## Task
In the listing that follows, count the lines holding the word "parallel" and report only that number.

Rows about robot tasks:
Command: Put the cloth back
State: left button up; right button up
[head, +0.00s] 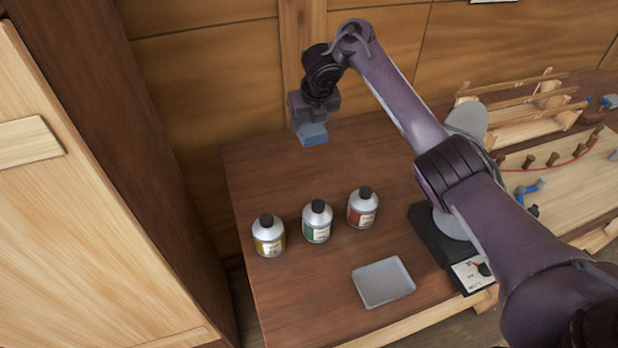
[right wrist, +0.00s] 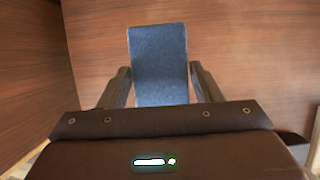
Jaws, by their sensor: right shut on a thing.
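The cloth (head: 313,135) is a folded blue-grey block. My right gripper (head: 312,122) is shut on it near the back edge of the brown table, by the wooden wall. In the right wrist view the cloth (right wrist: 159,62) stands out between the two fingers of my right gripper (right wrist: 163,88), with brown wood behind it. I cannot tell whether the cloth touches the table. A shallow grey tray (head: 384,283) lies empty near the table's front edge. My left gripper is not in view.
Three bottles with black caps stand in a row: yellow-labelled (head: 268,236), green-labelled (head: 317,221) and red-labelled (head: 362,208). A black device (head: 440,243) sits right of the tray, partly behind my arm. Wooden racks and a pegged board (head: 575,170) fill the right. The table's back left is clear.

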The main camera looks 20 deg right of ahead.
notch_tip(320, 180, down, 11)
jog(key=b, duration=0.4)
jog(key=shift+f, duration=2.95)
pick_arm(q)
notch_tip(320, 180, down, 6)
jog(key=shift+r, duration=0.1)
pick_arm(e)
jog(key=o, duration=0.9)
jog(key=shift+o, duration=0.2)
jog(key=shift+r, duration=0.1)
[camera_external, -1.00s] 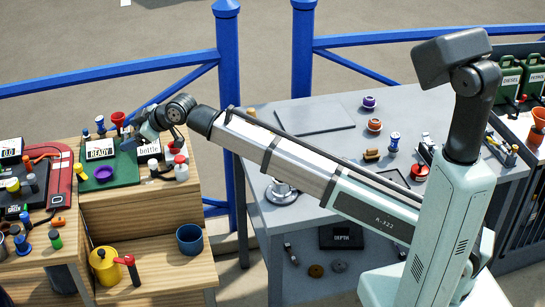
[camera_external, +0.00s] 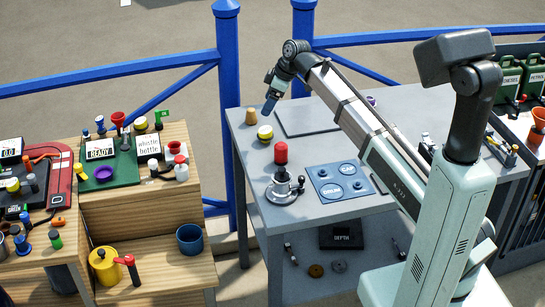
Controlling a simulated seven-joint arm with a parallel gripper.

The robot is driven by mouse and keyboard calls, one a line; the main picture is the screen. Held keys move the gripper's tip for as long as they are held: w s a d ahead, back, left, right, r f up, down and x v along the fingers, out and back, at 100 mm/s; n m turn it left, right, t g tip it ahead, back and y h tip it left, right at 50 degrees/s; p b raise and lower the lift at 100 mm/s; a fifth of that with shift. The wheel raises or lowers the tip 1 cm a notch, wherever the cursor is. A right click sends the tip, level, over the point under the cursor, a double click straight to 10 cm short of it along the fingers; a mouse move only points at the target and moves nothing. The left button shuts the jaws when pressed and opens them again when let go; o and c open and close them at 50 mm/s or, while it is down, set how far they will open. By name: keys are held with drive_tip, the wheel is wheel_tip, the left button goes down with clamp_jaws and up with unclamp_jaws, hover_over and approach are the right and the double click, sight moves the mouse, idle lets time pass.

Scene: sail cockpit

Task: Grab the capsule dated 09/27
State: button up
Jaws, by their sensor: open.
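No date 09/27 is readable on anything in this view, so I cannot tell which thing is the dated capsule. My gripper (camera_external: 270,104) points down over the far left part of the table, between the tan cylinder and a flat grey plate (camera_external: 310,118). It is open; its fingertips are small and the gap is hard to see.
A metal stand (camera_external: 284,188) and a blue panel with round labels (camera_external: 340,182) are at the table's front. A wooden bench (camera_external: 140,215) to the left holds a green mat (camera_external: 124,172), signs and small bottles. Blue railing (camera_external: 228,60) runs behind.

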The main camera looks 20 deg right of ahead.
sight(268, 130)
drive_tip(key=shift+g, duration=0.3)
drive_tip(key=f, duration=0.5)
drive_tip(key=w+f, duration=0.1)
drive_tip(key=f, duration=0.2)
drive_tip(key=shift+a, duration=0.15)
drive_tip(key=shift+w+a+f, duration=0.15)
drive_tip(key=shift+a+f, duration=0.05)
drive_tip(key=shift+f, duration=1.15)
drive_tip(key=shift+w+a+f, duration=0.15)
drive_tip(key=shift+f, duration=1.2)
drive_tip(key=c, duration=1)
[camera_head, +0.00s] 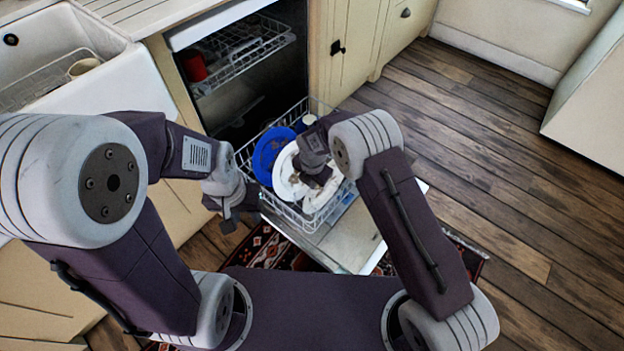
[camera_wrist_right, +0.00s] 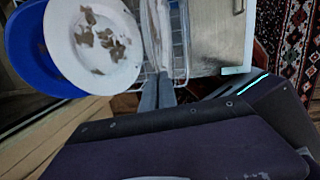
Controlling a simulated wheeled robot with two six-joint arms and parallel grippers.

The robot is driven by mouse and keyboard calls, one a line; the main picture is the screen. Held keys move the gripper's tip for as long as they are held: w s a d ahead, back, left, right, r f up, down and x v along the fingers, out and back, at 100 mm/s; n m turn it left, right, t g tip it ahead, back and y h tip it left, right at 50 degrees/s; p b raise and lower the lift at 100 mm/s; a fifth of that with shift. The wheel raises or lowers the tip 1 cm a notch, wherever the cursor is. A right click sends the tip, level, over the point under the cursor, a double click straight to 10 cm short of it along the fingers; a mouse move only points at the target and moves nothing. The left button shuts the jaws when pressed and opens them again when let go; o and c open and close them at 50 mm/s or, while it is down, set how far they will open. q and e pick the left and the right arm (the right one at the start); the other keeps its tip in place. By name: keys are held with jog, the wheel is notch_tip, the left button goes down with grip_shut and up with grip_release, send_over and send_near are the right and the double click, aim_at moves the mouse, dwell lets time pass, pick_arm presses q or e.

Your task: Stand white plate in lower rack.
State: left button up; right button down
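The lower rack (camera_head: 297,216) is pulled out of the open dishwasher. My right gripper (camera_head: 320,180) is over the rack. In the right wrist view its two fingers (camera_wrist_right: 157,92) close on the rim of a white plate (camera_wrist_right: 156,35), seen nearly edge-on. In the head view this plate (camera_head: 322,196) shows below and right of the gripper, partly hidden by it. Another white plate with brown stains (camera_wrist_right: 95,45) stands to its left, beside a blue plate (camera_wrist_right: 30,50). My left gripper (camera_head: 222,212) is left of the rack, empty, its fingers apparently apart.
The upper rack (camera_head: 240,62) with a red cup (camera_head: 193,66) is inside the dishwasher. A light-coloured cup (camera_head: 308,120) is at the back of the lower rack. The sink (camera_head: 130,75) is at left. Wooden floor on the right is clear.

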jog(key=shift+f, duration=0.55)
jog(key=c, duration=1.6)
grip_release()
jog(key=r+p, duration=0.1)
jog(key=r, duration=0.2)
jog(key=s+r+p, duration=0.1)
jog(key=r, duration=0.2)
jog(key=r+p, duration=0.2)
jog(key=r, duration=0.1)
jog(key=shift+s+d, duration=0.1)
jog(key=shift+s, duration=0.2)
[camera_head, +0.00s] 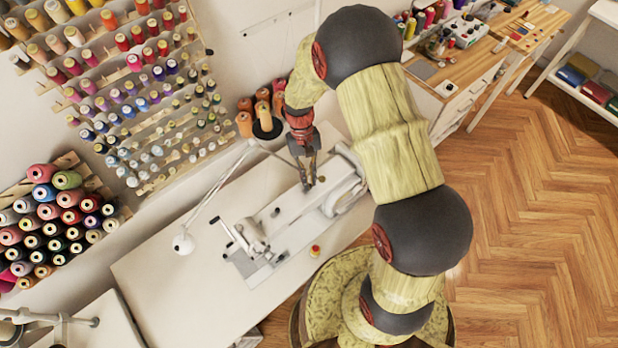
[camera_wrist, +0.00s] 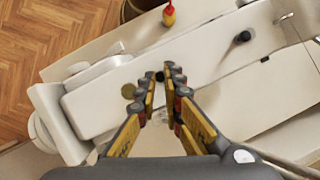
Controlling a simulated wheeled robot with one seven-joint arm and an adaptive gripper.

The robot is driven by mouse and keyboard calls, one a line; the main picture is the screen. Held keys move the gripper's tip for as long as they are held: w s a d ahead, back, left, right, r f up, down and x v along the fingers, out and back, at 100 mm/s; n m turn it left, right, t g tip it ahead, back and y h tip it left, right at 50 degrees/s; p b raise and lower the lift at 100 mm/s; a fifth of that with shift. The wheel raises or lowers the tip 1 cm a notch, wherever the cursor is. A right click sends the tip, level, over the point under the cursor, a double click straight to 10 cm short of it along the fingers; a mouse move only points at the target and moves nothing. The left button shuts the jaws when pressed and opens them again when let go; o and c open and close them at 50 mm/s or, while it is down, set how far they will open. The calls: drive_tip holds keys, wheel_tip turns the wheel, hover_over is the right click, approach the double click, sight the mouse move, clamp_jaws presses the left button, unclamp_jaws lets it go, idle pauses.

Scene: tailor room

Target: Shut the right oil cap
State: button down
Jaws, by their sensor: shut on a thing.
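The white sewing machine (camera_head: 262,240) lies along the table, and its body also fills the middle of the wrist view (camera_wrist: 110,98). My gripper (camera_head: 308,184) reaches down over its right part; in the wrist view my gripper (camera_wrist: 161,80) has its fingertips on either side of a small dark oil cap (camera_wrist: 160,76). By its place in the head view this is the right cap. The fingers partly hide its seat, and its hinge cannot be made out. A second dark cap (camera_wrist: 243,37) stands apart on the machine, seen also in the head view (camera_head: 276,212).
A small red-and-yellow bottle (camera_head: 315,251) stands on the table (camera_head: 180,285) near its front edge. A lamp arm (camera_head: 215,190) reaches over the table on the left. Orange thread cones (camera_head: 245,124) stand behind my gripper. The table's left part is clear.

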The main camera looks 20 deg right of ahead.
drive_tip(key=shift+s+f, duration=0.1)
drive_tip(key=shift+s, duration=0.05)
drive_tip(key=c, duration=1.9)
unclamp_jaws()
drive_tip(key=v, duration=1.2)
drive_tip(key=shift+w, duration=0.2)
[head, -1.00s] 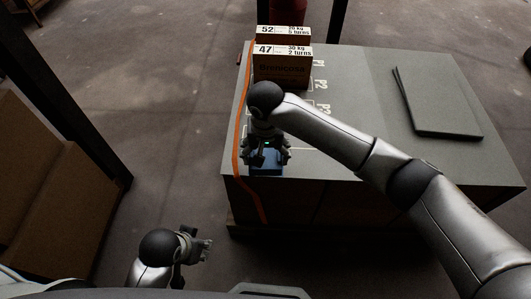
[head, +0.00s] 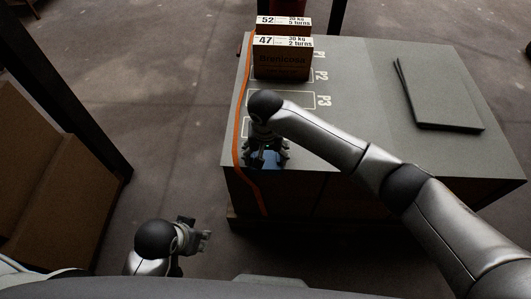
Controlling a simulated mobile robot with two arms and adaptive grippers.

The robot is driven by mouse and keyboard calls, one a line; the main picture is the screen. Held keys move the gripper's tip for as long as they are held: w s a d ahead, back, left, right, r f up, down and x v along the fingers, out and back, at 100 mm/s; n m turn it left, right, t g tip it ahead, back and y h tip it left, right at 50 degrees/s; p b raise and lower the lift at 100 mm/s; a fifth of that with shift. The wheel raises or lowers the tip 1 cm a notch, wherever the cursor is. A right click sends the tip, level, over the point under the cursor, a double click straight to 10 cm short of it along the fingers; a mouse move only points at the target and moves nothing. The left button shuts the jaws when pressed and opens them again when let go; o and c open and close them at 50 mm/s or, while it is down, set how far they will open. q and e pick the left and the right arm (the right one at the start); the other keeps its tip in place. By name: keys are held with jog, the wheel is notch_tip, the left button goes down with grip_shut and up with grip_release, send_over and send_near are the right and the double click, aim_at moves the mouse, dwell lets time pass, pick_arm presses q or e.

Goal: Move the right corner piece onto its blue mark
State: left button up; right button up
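A blue patch (head: 266,161) shows at the near left end of the grey-topped bench (head: 350,90), under my right gripper. I cannot tell whether it is the blue mark or a coloured part. My right gripper (head: 265,158) points down there, its fingers on either side of the blue. I cannot tell whether they grip anything. I cannot make out the right corner piece clearly; the hand hides that spot. My left gripper (head: 196,235) is low at the left, off the bench, with its fingers apart and empty.
Two labelled boxes, 47 (head: 282,65) and 52 (head: 284,24), stand at the far left of the bench. An orange strap (head: 239,120) runs along its left edge. A dark flat panel (head: 438,95) lies at right. A brown carton (head: 55,190) stands left on the floor.

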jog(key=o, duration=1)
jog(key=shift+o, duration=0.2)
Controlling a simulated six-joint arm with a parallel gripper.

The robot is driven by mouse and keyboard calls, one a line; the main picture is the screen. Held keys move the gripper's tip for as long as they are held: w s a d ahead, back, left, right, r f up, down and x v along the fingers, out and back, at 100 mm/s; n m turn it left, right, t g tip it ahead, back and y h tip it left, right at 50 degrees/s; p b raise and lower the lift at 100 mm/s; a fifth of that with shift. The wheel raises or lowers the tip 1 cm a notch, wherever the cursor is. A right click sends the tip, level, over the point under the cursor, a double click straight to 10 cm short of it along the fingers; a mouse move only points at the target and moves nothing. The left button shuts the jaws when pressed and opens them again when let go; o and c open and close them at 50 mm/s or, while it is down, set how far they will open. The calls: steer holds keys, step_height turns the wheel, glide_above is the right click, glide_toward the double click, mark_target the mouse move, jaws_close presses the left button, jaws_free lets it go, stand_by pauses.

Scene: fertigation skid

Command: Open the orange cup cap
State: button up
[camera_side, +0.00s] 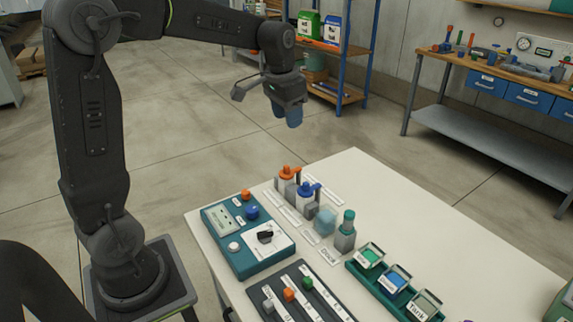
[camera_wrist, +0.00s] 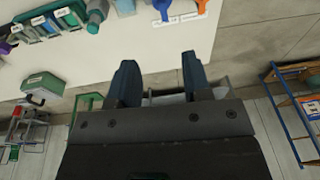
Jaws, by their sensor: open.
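I cannot pick out an orange cup cap for certain. A teal rack (camera_side: 357,272) at the table's front right holds several lidded square cups; a green one (camera_side: 370,255), a blue one (camera_side: 396,280) and a grey one marked Tank (camera_side: 424,305) show in the side view. My gripper (camera_side: 287,118) hangs beyond the table's far edge, high and away from the cups. In the wrist view its fingers (camera_wrist: 159,84) stand apart with nothing between them.
An orange-handled valve (camera_side: 287,172), a blue-handled valve (camera_side: 306,189) and a teal-capped bottle (camera_side: 346,232) stand on the white table (camera_side: 430,215). A control box (camera_side: 240,265) and a slider panel (camera_side: 318,300) lie to the left. The table's right side is clear.

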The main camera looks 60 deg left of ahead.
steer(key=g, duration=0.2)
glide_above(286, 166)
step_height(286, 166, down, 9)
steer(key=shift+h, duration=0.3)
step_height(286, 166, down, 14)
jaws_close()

## Solution below
3